Saturday, September 15, 2012

Averaging Multidimensional Data for D3

Building from the example in my previous tutorial, I am only going to slightly modify a few aspects of the graph. My goal for this tutorial is to show how to code the graph differently such that the 3 pieces of data per row are averaged together into 1 piece of data per row.
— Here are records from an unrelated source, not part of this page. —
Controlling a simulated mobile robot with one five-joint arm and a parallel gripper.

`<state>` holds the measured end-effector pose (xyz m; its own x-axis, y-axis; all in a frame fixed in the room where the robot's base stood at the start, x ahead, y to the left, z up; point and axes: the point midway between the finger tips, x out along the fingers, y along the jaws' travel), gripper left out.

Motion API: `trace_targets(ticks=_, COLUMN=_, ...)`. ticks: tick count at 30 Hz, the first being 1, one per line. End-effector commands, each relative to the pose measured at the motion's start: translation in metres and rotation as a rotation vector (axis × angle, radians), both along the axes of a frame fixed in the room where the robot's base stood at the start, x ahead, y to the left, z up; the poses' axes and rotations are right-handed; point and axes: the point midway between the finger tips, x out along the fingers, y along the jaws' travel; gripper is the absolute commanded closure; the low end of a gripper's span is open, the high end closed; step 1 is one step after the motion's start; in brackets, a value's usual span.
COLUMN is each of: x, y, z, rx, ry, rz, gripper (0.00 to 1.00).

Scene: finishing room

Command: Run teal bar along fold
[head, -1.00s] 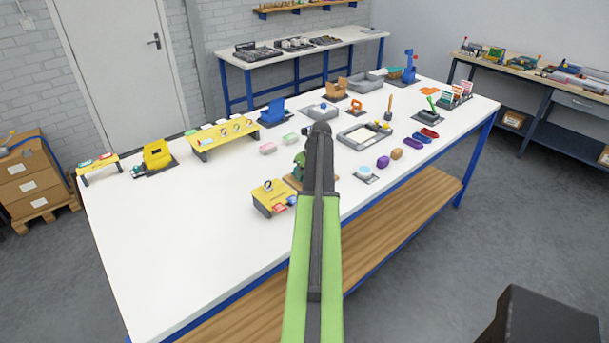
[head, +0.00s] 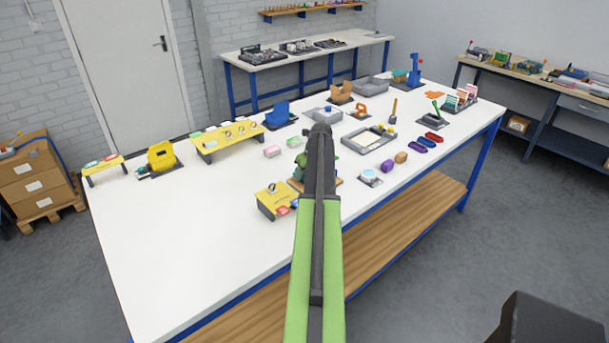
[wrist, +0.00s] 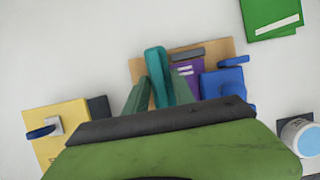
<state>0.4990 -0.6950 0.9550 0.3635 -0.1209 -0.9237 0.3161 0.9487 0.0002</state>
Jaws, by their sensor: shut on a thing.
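A teal bar (wrist: 156,76) stands upright in the middle of the wrist view, its rounded top toward the far side. My gripper (wrist: 158,98) is shut on it; the grip itself is largely hidden behind my green and black arm. Dull green slanted faces (wrist: 185,80) flank the bar, and I cannot tell whether they are the folded piece or jaw parts. Beneath lies a wooden board (wrist: 215,47) with a purple piece with white stripes (wrist: 188,72) and a blue block (wrist: 224,86). In the head view my arm covers most of the board; some green (head: 299,160) shows beside it. The fold is not clearly visible.
A yellow box (head: 277,201) stands close on the left and a light blue disc (head: 369,175) on the right. A green card (wrist: 271,16) lies beyond the board. Several trays and parts fill the back of the white table (head: 150,250); its left front is clear.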

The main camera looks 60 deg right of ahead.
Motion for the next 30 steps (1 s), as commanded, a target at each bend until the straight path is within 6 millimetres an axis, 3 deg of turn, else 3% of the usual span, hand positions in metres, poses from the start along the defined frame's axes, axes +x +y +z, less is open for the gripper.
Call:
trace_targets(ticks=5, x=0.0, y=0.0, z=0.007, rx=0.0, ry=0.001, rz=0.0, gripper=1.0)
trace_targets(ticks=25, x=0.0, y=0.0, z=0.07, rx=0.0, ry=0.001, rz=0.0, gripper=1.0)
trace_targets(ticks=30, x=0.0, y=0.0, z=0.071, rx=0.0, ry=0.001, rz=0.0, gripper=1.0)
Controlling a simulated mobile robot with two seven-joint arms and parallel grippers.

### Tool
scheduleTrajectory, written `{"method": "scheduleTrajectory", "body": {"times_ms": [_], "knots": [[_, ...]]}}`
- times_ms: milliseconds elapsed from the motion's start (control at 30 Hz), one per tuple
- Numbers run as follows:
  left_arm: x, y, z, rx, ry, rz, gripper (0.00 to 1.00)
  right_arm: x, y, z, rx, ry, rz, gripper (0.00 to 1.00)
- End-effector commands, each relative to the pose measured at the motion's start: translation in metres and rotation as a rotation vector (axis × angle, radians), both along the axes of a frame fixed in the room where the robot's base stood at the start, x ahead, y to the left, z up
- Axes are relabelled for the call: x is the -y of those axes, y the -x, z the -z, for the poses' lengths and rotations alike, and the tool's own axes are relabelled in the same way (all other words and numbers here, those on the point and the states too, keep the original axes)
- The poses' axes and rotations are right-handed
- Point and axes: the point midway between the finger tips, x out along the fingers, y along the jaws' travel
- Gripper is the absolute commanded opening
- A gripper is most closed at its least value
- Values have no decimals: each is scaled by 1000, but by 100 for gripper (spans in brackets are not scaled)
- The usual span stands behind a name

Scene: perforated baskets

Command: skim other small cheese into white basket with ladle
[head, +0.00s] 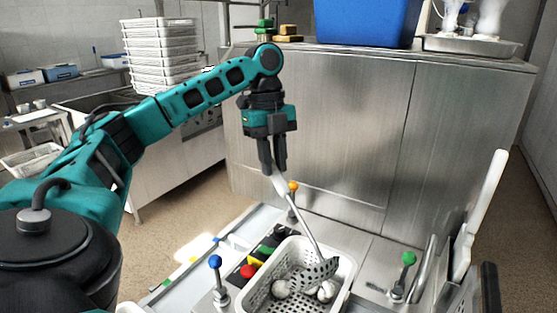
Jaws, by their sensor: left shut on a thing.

Here's the end result and its code:

http://thecodingwebsite.com/tutorials/d3/average/d3average.html

<html>

<head>

<script type="text/javascript" src="d3.v2.min.js"></script>

<script type="text/javascript">

 var graphHeight = 1800;
 
 var xOffset = 95;
 var yOffset = 15;
 var rightPadding = 50;
 var bottomPadding = 5;
 var width = window.innerWidth - xOffset - rightPadding;
 var verticalSpacing = 10;
 var height = graphHeight - yOffset - bottomPadding;
 
 var unfilteredData;
 
 var svg;
 var maxValue, hMultiplier, barHeight, barYMultiplier;
 
 window.onload = function()
 {
  //Create the SVG graph.
  svg = d3.select("body").append("svg").attr("width", "100%").attr("height", graphHeight);
  
  d3.csv("data.csv", function(d)
  {
   unfilteredData = new Array();
   
   d.forEach(function(r, i)
   {
    var nextRow = { "Site Type": r["Site Type"], "Media Type": r["Media Type"], "Data": (parseFloat(r["Data 1"]) + parseFloat(r["Data 2"]) + parseFloat(r["Data 3"])) / 3.0, "Index": i };
    
    unfilteredData.push(nextRow);
   });
   
   maxValue = d3.max(unfilteredData, function(d)
   {
    return d["Data"];
   });
   
   hMultiplier = width / maxValue;
   barHeight = height / unfilteredData.length - verticalSpacing;
   barYMultiplier = barHeight + verticalSpacing;
   
   refilter("all");
  });
 };
 
 function refilter(filterCategory)
 {  
  if (filterCategory == "all")
  {
   data = unfilteredData;
  }
  else
  {
   data = unfilteredData.filter(function(d)
   {
    return (d["Site Type"] == filterCategory);
   });
  }
  
  var firstIndex = data[0]["Index"];
  
  d3.select("#showing").text(filterCategory);
  
  
  
  svg.selectAll("g").remove();
  
  
  
  //Add data to the graph.
  var dataAdd = svg.selectAll("g").data(data);
  
  var dataEnter = dataAdd.enter().append("g");
  
  dataEnter.append("rect").attr("x", xOffset);
  dataEnter.append("text").attr("font-size", 10);
  
  dataAdd.selectAll("rect").attr("y", function(d)
  {
   return (d["Index"] - firstIndex) * barYMultiplier + yOffset;
  }).attr("height", barHeight).transition().duration(1000).attr("width", function(d)
  {
   return d["Data"] * hMultiplier + 5;
  }).attr("stroke", "gray").attr("fill", function(d)
  {
   if (d["Media Type"] == "Section 3")
   {
    return "blue";
   }
   else if (d["Media Type"] == "Section 5")
   {
    return "green";
   }
   else
   {
    return "black";
   }
  });
  
  dataAdd.selectAll("text").text(function(d)
  {
   return d["Site Type"] + ", " + d["Media Type"];
  }).attr("x", 0).attr("y", function(d)
  {
   return (d["Index"] - firstIndex) * barYMultiplier + yOffset + 6;
  }).attr("fill", function(d)
  {
   if (d["Media Type"] == "Section 3")
   {
    return "blue";
   }
   else if (d["Media Type"] == "Section 5")
   {
    return "green";
   }
   else
   {
    return "black";
   }
  });
 }

</script>

</head>

<body>

<a href="javascript:refilter('all');">All Categories</a>   <a href="javascript:refilter('Category 1');">Category 1</a>   <a href="javascript:refilter('Category 2');">Category 2</a>   <a href="javascript:refilter('Category 3');">Category 3</a>   <a href="javascript:refilter('Category 4');">Category 4</a>   <a href="javascript:refilter('Category 5');">Category 5</a>   <a href="javascript:refilter('Category 6');">Category 6</a>   

Currently showing: <span id="showing"></span>

</body>

</html>

By now you should know the drill: what did I change and why?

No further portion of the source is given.